The resolution of no confidence in Chancellor White was passed by the majority after the implementation of policies without data or faculty consultation by the CSU system. Copies of the resolution will now be distributed to the multiple institutions as stated in the document.
Faculty Senate President Mary-Pat Stein opened the motion and invited two of the members of the ad hoc committee that wrote the resolution, Kathryn Sorrells, professor in the Department of Communication Studies, and Senator Gina Masequesmay, to speak before the vote took place.
“We are inviting you to try not to weaponize the parliamentary procedures, to undermine the democratic process, the kind of thing we witnessed during the December faculty meeting,” said Sorrells. “Also to not be fooled by personal testimony, friendship or statements like ‘the chancellor is such a great guy, he’s a good guy,’ because that’s not the point. We aren’t voting on his personality, we’re voting on his competence to do the job.”
Sorrells expressed that as the leader of the CSUs serving over 480,000 students, Chancellor White has been mandating policies without any data to support their effectiveness and rationale as they relate to the curriculum without any consultation with faculty.
“He’s using his position to undermine the faculty government, undermine the quality of education for our students and effectively create additional structural barriers for students who already had to fight a lifetime of structural inequity just to get here,” she said. “You could look away from them, their needs, their challenges and simply to go along to get along, or you could join others in taking a stand and voting no confidence in Chancellor White.”
Tensions flared while the Faculty Senate went through each clause of the document, notably when Senator Virginia Kennedy made a motion to change the word “crisis” to “concern” in a clause stating that Chancellor White has a “responsibility to demonstrate effective leadership particularly during a time of national crisis where white supremacy, racism, sexism, homophobia, and xenophobia are normalized and enacted.”
“The crisis that we’re living in in our communities might be a concern to you but the fact that there are children dying in detention centers is a crisis to us, the fact that they’re being sexually abused is a crisis to us,” said Martha Escobar, associate professor of Chicano/a studies, who was in attendance in the guest seating. “So you might see it as a concern but it’s a crisis to us and it would be a real revealment of this space if you change ‘crisis’ to ‘concern.’”
Escobar told Senator Jeff Wiegley she was not willing to negotiate after he explained that his intention was to get a motion that passed but was more inclusive to the accuracy of everyone’s perception.

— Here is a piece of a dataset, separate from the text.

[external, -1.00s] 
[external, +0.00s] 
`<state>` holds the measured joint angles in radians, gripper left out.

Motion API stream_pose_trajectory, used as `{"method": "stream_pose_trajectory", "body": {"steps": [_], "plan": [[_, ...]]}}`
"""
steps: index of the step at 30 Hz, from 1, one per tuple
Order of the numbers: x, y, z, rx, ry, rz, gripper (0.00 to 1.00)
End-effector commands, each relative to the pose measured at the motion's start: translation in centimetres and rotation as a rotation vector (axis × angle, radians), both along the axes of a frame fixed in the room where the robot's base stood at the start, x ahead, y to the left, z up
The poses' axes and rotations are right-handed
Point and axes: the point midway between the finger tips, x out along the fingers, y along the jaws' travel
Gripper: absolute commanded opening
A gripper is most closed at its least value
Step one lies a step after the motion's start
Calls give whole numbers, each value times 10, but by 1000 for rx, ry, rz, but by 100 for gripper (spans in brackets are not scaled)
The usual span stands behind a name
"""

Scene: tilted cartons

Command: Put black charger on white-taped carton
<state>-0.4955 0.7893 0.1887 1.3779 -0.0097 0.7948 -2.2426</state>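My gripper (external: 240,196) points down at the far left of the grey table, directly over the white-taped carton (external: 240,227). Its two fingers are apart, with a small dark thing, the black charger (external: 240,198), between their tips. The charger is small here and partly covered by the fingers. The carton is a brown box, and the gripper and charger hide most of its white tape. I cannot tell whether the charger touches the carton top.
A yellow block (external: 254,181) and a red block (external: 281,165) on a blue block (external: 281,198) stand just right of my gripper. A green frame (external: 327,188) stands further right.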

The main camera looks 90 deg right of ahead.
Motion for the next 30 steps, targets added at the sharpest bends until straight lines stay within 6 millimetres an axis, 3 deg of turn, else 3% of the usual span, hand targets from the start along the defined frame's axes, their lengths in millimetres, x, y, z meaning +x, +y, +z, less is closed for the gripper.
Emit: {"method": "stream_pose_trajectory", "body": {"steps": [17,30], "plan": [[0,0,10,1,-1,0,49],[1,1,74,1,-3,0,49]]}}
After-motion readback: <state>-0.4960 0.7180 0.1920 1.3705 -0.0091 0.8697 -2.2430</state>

Stein intervened, saying, “Everybody stop. These discussions are about the document and these discussions do not go back and forth between people ever,” to which Escobar retorted back, “When it’s our lives, yes it is.”
“Replacing ‘crisis’ with concern takes away the seriousness of everything that is listed because the fact that those things are being normalized is a crisis,” said Beverly Ntagu, Associated Students president. “My generation is tired of seeing these things in news over and over again and nothing is being changed.”
Senator Jerald Schutte had recommended that the vote be pushed back until March, due to possible repercussions that could take place if the Faculty Senate voted no confidence in Chancellor White. Tabling the motion to the next meeting would provide the time frame for Chancellor White to commit to things such as allocating Gov. Newsom’s new budget to the CSUN campus, Schutte explained.
“If he did that it’s just another unethical act,” said Senator William Yarrow. “There is no such thing as timing with what we are talking about when people are dying and our students are coming here and we aren’t supporting them. The timing was 10 years ago, 20 years ago, 30 years ago, this should have been done.”
A passing vote of no confidence now means that the Faculty Senate, as stated in the no confidence resolution, has “no confidence in Chancellor Timothy White to lead CSU in a manner that enables our faculty, staff, and administrators to fulfill the mission at CSUN ‘to enable students to realize their educational goals’ and meet the University’s first priority ‘to promote the welfare and intellectual progress of students.’”
“Our students and the students across the CSU system deserve a leader who, through the policies he implements, actually supports students’ success and where that’s a priority,” said Sorrells.